The bypass switch M is coupled to the LED A in parallel. The switch M has a control end coupled to the output of the monitoring circuit 21. Thus, when M is turned on by the monitoring circuit 21 once LED A is detected in an open circuit condition, LED A is bypassed with current flowing through the switch M, and the other LEDs (not shown) in a string continue to produce backlight. In one embodiment, the switch M is a MOSFET (Metal-Oxide-Semiconductor Field-Effect Transistor). The MOSFET can be either N type or P type. Other types of switches such as BJT (Bipolar Junction Transistor) or JFET (Junction Field Effect Transistor) can also be adopted as the bypass switch M. The on voltage drop V_ON of the switch M is substantially lower compared to the clamping voltage of a Zener diode, and thus power consumption accordingly is substantially lower. In one example, the switch M with a MOSFET can have an on voltage drop of about 50mV.
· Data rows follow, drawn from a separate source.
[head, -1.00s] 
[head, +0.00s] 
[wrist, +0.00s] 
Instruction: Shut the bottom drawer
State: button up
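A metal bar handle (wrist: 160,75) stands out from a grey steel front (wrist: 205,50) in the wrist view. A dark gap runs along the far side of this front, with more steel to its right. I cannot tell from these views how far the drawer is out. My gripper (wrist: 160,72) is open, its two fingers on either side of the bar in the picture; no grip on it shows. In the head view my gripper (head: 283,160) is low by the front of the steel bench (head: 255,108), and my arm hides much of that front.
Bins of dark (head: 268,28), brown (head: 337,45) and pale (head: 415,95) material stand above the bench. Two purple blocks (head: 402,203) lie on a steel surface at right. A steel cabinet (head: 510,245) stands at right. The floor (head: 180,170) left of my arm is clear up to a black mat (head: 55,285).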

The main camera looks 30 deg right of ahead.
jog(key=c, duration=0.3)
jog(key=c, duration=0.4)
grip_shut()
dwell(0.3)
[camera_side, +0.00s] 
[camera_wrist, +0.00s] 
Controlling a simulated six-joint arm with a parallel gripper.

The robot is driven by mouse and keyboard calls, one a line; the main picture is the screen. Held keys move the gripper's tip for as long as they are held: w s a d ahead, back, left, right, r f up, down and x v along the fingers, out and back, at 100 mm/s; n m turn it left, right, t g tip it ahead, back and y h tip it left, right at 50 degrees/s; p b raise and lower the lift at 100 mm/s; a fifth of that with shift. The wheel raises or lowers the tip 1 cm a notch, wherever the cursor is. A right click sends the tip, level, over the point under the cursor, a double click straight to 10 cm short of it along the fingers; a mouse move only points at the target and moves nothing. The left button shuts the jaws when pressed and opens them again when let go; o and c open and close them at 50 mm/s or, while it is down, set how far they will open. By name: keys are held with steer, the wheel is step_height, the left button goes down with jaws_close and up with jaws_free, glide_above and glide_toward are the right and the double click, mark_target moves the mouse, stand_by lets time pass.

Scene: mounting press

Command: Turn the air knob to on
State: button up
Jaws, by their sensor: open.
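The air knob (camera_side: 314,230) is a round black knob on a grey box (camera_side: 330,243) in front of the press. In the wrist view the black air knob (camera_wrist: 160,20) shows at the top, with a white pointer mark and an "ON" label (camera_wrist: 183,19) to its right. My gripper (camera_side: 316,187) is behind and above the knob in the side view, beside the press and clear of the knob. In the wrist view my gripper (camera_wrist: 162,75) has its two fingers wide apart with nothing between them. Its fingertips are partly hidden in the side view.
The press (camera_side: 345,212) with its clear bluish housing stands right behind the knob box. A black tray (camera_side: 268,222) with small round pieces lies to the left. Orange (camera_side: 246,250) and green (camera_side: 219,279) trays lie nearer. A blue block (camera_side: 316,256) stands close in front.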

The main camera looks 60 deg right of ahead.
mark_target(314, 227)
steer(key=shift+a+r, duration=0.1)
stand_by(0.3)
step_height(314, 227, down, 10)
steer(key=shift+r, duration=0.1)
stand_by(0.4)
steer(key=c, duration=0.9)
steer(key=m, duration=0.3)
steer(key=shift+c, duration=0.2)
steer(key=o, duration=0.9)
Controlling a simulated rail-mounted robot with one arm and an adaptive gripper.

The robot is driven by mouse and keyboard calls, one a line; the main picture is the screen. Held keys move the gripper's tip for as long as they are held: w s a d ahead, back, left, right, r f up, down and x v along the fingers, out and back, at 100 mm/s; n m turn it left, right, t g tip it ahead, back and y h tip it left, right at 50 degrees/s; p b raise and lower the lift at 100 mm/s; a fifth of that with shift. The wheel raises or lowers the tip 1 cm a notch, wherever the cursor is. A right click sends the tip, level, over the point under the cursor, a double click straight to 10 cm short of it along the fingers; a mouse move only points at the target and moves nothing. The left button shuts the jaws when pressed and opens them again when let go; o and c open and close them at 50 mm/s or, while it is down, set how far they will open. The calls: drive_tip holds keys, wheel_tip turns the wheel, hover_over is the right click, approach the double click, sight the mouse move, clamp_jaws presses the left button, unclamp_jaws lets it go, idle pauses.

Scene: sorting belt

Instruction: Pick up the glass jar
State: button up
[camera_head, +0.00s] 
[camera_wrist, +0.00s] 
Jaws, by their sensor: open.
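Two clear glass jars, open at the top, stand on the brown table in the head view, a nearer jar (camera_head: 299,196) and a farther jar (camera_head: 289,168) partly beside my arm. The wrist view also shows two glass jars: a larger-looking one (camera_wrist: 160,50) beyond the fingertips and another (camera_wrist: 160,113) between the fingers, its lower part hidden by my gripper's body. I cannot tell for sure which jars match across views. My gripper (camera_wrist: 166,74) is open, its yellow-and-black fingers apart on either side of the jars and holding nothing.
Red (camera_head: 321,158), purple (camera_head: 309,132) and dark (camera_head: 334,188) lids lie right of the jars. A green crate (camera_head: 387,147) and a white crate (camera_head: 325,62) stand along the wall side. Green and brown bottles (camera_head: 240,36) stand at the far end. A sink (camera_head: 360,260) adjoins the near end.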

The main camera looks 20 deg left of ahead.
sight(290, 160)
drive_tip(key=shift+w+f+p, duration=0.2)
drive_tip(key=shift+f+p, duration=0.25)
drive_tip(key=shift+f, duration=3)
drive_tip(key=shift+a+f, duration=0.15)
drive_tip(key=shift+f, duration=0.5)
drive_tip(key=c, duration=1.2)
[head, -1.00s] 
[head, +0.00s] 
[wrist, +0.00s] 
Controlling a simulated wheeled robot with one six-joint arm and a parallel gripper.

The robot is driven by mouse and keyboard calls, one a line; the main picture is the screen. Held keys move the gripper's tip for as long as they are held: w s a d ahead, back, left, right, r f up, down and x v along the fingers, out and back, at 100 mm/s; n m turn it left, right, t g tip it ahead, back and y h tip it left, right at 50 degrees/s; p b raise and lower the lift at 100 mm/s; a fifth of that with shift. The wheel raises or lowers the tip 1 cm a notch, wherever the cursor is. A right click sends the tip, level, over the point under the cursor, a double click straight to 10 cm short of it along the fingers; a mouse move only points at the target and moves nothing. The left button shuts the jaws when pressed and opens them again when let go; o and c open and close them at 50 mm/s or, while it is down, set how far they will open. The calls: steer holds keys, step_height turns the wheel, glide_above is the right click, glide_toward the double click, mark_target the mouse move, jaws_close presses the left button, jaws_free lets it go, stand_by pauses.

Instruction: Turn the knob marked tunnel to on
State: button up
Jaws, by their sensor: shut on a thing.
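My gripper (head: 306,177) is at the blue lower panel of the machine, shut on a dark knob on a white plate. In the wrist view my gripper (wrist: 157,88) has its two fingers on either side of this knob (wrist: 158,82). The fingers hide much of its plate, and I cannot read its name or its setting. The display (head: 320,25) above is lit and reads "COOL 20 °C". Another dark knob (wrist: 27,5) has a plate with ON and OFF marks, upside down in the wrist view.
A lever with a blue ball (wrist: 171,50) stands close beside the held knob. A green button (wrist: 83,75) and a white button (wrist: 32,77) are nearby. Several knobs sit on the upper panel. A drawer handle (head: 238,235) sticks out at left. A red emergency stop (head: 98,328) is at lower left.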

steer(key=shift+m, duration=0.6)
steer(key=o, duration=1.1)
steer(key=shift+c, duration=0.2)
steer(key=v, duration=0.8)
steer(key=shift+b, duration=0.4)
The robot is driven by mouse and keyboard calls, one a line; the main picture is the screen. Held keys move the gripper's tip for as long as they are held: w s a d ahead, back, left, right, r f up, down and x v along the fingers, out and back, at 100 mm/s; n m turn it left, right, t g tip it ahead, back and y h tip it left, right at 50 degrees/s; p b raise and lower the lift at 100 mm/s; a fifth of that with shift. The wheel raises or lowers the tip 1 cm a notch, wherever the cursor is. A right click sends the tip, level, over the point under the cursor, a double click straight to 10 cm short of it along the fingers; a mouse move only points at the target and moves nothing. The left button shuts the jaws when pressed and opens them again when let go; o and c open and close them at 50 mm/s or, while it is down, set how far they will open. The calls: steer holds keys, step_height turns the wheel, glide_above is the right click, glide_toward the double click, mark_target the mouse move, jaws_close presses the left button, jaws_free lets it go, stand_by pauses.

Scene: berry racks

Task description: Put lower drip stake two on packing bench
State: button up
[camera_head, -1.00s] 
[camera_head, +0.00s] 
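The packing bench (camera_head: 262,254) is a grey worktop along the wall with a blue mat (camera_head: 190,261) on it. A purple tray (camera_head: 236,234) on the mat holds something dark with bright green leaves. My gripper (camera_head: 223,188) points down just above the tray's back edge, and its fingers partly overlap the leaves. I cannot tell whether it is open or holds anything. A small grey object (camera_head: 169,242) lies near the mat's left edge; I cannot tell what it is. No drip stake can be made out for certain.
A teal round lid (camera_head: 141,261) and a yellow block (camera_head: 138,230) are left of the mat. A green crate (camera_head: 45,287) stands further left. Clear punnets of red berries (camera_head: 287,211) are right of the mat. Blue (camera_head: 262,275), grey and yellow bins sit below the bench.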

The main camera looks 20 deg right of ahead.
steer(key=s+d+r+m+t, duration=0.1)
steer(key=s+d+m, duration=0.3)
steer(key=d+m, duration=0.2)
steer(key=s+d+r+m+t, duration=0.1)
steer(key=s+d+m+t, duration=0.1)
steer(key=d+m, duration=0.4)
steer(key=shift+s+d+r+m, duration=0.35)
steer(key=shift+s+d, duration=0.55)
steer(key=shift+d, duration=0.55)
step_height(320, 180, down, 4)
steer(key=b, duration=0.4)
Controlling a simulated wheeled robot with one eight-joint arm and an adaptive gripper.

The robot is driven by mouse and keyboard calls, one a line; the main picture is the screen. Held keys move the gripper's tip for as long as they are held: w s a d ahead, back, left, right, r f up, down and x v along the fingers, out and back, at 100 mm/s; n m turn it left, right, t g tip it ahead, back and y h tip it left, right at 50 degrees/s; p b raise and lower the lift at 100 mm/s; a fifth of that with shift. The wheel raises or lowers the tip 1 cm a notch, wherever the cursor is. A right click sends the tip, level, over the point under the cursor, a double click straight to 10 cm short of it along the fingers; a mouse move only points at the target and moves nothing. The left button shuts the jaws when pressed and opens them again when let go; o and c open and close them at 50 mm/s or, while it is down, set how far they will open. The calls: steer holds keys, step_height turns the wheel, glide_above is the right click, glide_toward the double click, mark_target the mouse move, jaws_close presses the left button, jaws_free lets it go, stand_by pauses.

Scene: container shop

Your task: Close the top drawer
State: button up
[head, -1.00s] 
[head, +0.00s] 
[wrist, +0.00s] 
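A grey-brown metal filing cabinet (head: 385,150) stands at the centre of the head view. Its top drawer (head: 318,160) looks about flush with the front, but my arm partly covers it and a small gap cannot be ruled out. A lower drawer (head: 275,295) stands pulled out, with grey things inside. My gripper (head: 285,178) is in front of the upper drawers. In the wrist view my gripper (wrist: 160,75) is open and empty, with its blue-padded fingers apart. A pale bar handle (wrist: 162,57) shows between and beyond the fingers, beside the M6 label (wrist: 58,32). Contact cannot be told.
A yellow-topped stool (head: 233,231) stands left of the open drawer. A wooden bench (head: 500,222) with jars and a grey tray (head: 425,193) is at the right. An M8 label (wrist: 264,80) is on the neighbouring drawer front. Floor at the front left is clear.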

Continuing with Figure 2, when an LED A fails and/or is otherwise in an open status, the supply voltage supplying the entire LED string builds up on the open LED A, and its forward voltage V_A (V_LED+-V_LED-) rises. When this situation is detected by the monitoring circuit 21, the switch M is turned on to bypass the damaged LED A. In one example, the monitoring circuit 21 monitors and compares the forward voltage V_A to a threshold voltage. When V_A is higher than the threshold voltage, open circuit condition or open status of the LED A is indicated by the monitoring circuit 21 and the switch M is turned on. Thus, a current path forms through the bypass switch M, and the remaining LEDs in the LED string remain in normal operation.
During the open status of the LED A, the switch M is controlled by the output signal of the monitoring circuit 21 to be periodically deactivated (turned off) to check if the open LED heals back to its normal operation. If the LED A remains in open status, once the switch M is turned off, the forward voltage V_A rises again and exceeds the threshold voltage, and the switch M is turned on again and repeats this periodical function. When the LED A heals back to normal status, for example, the false triggering situation is eliminated or the failed LED is replaced with a new LED. Once the switch M is turned off, the forward voltage V_A is lower than the threshold voltage, the bypass switch M is kept off and the bypass circuit 20 will not interfere with the normal operation of the LED A.
Figure 3 shows an open LED bypass circuit 30 in accordance with an embodiment of the present technology. The bypass circuit 30 comprises a monitoring circuit 31, a bypass switch M, and a Zener diode ZD. The monitoring circuit 31 comprises a comparator U1 and a hold-on circuit 32. The non-inverting input of the comparator U1 is coupled to the anode of LED A, and the inverting input of the comparator U1 is coupled to a reference voltage V_REF. The reference voltage source of V_REF has its anode connected to the inverting input of the comparator U1 and has its cathode coupled to the cathode of the LED A. In this configuration, the comparator U1 is coupled across the two ends LED+ and LED- of the LED A to compare the forward voltage V_A to a reference voltage V_REF. In one embodiment, the reference voltage V_REF is generated by the bypass circuit 30. In another embodiment, V_REF is an external signal. Yet in another embodiment, the value of the reference voltage V_REF can be modulated.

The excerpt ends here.